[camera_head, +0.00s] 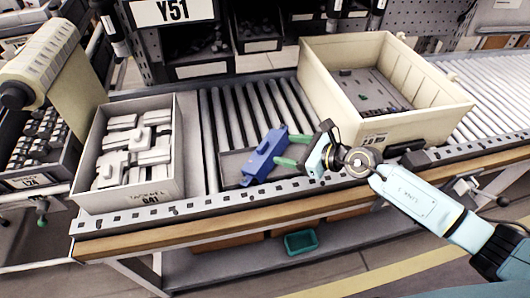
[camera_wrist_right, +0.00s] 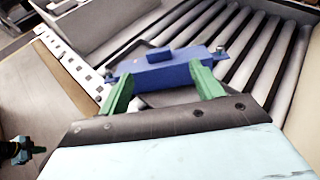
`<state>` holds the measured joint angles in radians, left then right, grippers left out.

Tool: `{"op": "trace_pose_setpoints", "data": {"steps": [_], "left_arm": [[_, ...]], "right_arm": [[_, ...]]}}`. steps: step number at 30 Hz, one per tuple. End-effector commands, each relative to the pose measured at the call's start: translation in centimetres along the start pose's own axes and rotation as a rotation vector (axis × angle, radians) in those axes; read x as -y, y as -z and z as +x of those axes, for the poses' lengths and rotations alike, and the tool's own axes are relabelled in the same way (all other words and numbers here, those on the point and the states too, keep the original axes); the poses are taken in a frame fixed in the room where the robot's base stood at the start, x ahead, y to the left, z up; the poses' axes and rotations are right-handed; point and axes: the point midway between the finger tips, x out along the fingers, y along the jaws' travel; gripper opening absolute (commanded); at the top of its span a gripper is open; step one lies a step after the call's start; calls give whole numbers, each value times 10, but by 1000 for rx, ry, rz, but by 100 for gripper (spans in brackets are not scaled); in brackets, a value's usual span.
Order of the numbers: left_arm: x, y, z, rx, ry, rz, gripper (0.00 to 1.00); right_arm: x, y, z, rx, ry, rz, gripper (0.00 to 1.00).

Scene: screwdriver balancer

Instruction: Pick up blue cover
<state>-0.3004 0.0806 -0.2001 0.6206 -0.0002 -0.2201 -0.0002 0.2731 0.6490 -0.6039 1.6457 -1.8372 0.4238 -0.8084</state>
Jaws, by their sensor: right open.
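The blue cover (camera_head: 265,157) lies tilted on a flat dark plate on the roller conveyor, between the grey bin and the cream crate. My right gripper (camera_head: 289,150) comes in from the right with its green fingers open at the cover's right side. In the right wrist view the blue cover (camera_wrist_right: 165,70) spans across, just beyond the open fingers (camera_wrist_right: 160,80). The fingertips overlap its near edge there, and I cannot tell whether they touch it. My left gripper does not show in the head view.
A grey bin (camera_head: 179,185) full of white parts stands left of the cover. A cream crate (camera_head: 440,92) with small parts stands right, close behind my right gripper. The conveyor's metal front rail (camera_head: 215,202) runs below the cover. Bare rollers (camera_head: 235,115) lie behind it.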

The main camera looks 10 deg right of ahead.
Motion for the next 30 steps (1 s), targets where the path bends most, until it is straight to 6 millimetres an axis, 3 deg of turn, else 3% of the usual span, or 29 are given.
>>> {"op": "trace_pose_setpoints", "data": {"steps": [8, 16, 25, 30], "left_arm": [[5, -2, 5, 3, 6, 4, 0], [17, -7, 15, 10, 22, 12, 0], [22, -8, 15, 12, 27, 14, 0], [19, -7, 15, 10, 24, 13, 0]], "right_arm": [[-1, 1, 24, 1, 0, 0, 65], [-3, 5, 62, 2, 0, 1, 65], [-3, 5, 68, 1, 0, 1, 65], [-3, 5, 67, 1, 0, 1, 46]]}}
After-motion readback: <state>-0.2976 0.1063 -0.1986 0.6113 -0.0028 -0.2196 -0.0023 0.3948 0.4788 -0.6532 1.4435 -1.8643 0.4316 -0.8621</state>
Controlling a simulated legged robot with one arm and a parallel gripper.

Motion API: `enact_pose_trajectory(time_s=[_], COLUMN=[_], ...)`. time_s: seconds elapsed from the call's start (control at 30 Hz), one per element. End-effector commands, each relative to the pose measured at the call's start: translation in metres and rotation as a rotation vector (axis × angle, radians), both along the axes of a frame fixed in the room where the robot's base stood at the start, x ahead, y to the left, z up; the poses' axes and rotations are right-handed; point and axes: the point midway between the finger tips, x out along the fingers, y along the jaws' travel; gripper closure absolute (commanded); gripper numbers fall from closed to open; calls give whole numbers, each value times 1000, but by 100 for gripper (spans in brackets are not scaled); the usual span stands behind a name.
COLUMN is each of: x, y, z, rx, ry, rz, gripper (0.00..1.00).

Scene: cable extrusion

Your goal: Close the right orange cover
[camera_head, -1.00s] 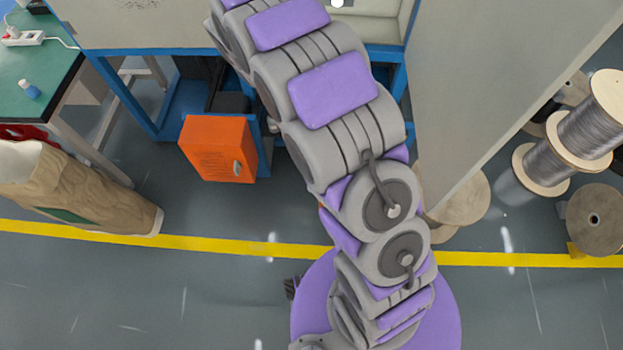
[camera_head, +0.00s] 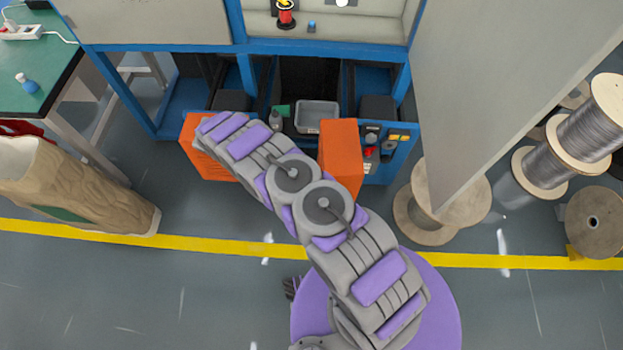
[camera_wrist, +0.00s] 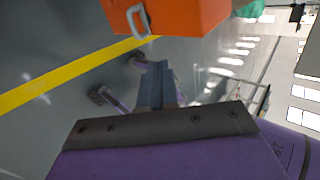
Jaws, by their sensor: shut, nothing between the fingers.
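The right orange cover (camera_head: 341,150) juts out from the blue machine frame, standing open. The left orange cover (camera_head: 192,150) also stands open, partly hidden by my arm. My arm reaches to the upper left, and its far end is over the left cover. My gripper cannot be made out in the head view. In the wrist view my gripper (camera_wrist: 157,82) is shut and empty. An orange cover with a grey handle (camera_wrist: 139,20) fills the top of that view, apart from the fingers; I cannot tell which cover it is.
Between the covers is an open bay with a grey tray (camera_head: 316,117) and a small bottle (camera_head: 276,121). Wooden cable spools (camera_head: 425,215) and a grey panel (camera_head: 500,80) stand right. A tan sack (camera_head: 75,190) and a green-topped table (camera_head: 30,80) are left.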

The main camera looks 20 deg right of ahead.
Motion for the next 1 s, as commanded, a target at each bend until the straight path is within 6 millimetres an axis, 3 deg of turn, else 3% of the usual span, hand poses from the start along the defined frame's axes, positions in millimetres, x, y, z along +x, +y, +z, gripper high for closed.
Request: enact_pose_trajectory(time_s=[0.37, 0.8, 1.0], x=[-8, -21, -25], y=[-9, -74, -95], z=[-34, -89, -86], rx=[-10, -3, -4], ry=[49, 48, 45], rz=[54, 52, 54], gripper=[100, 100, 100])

******************************

» **Task goal**
Copy all lines from the material that contain "main".

» **Exercise result**
The main camera looks 10 deg right of ahead.
The main camera looks 20 deg right of ahead.

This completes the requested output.